Living in Tamarindo, you’ll soon find yourself exploring beaches and waterfalls, tropical dry forest and active volcanoes. In other words, all manner of ecological riches and diverse landscapes, many of which are ensconced, conserved, and protected within breathtaking Costa Rica national parks.

And again, living in Tamarindo, you’re going to be close to many of them. Seven, in fact. Seven glorious, vastly different, incredibly wild national parks that introduce you to the riches and wonders that weave vibrance and life into the tapestry of Costa Rican life.

From nearest to farthest, seven national parks within a 2.5-hour drive of Tamarindo:

Las Baulas National Marine Park

aerial view of Playa Grande Costa Rica

Beautiful Playa Grande is located within Las Baulas National Marine Park

Distance from Tamarindo: 1 kms (just across the river mouth)

Driving Time: Take the estuary ferry!

Living in Tamarindo, we (including you!) are so lucky to have one of the most incredible Costa Rica national parks as our own backyard.

We are, of course, talking about el Parque Nacional Marino Las Baulas, often mistranslated at Marino Las Baulas National Park. In point of fact, it’s Las Bualas National Marine Park, so named for the leatherback sea turtles (las baulas) that famously nest in the park’s expansive 43,240+ acres (175 km2), of which only 1,900 acres (7.7 km2) are on land!

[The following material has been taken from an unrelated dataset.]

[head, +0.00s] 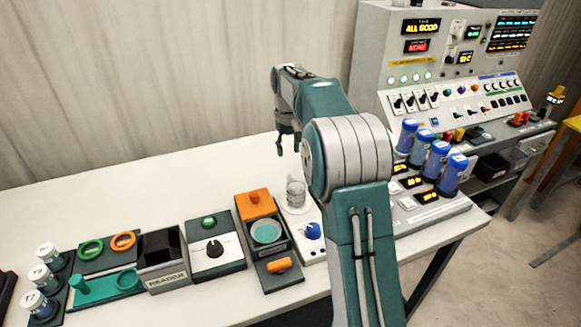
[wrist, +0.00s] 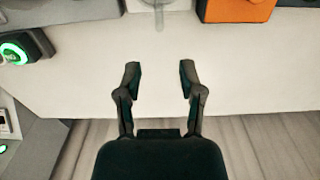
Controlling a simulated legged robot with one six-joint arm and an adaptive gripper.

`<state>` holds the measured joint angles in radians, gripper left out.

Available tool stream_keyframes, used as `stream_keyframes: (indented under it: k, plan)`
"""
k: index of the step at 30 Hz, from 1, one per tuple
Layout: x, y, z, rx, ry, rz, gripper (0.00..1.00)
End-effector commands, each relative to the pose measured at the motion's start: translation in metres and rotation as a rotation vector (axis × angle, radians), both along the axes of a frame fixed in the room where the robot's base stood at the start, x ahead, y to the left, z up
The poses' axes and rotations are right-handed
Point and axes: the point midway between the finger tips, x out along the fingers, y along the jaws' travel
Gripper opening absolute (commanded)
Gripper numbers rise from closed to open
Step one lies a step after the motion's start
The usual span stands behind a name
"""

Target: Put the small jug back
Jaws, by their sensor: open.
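A small clear glass vessel (head: 296,192), which looks like the small jug, stands upright on a round pale plate of a white unit with a blue knob (head: 313,231). My gripper (head: 288,150) is above and behind it, over the back part of the white table, apart from it. In the wrist view my gripper (wrist: 160,70) is open, with nothing between its fingers. A glassy shape (wrist: 158,14) at the top edge of that view is cut off; it may be the same vessel.
The white table (head: 130,190) is clear at the back left. An orange-lidded unit (head: 253,203) stands left of the vessel. Farther left are a knob box (head: 214,246) and a green tray (head: 105,286). Blue-capped cylinders (head: 434,160) and a control console (head: 440,65) are at the right.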

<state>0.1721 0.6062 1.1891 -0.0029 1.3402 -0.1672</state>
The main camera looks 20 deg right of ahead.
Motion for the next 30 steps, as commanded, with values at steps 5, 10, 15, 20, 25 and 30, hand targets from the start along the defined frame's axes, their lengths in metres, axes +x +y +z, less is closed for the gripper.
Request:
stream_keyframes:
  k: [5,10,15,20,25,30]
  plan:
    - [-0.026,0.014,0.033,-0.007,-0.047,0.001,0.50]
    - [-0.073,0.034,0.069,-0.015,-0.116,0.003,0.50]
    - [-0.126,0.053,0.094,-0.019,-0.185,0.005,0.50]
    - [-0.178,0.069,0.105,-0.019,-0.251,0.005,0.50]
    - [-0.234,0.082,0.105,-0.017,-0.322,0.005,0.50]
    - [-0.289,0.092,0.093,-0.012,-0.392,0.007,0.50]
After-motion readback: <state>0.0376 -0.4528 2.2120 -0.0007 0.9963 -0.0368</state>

The rest of the park’s acreage resides in the Pacific Ocean, where nesting sea turtles return each year. And, indeed, Las Baulas is one of the world’s largest leatherback nesting sites – a fact made all the more impressive, considering that leatherbacks are an endangered species, meaning their populations are on the decline.

Las Baulas National Marine Park and Costa Rican conservation efforts are on the front line of preserving this important habitat – and an entire species! Speaking of, the park also protects the Tamarindo estuary and its precious mangrove forests, which house vast biodiversity, including several species who live only in this habitat.

All this, right in your own backyard… Ask us again why we live in Costa Rica!

Diriá National Park

Distance from Tamarindo: 50 kms

Driving Time: 1 hour, 20 minutes

Shhh! This is one of those when you know, you know kind of moments but… Have you heard of (or even visited) Diriá National Park? It’s something of a best-kept-secret, as far as Costa Rica national parks go.

And honestly, we can’t quite put our finger on why. Home to vast biodiversity and one of the world’s rarest ecosystems, Diriá (pronounced deer-ee-AH, with the emphasis on the AH) is home to tropical dry forest.

While rainforests get much of the pomp and circumstance, the tropical dry forest is the most endangered major tropical ecosystem in the world. Home to flora and fauna that can live nowhere but here, tropical dry forests are now on the decline.

Consider that, 500 years ago, this rare forest once covered 550,000 square kilometers (about 212,356 square miles) of the Americas, today just 480 square kilometers – that’s 0.09% of the original acreage – enjoys conservation status. That’s in the entire Americas, not just Costa Rica. And Diriá National Park (along with Rincón de la Vieja National Park, Guanacaste National Park, and Santa Rosa National Park) protects some of those precious few square kilometers.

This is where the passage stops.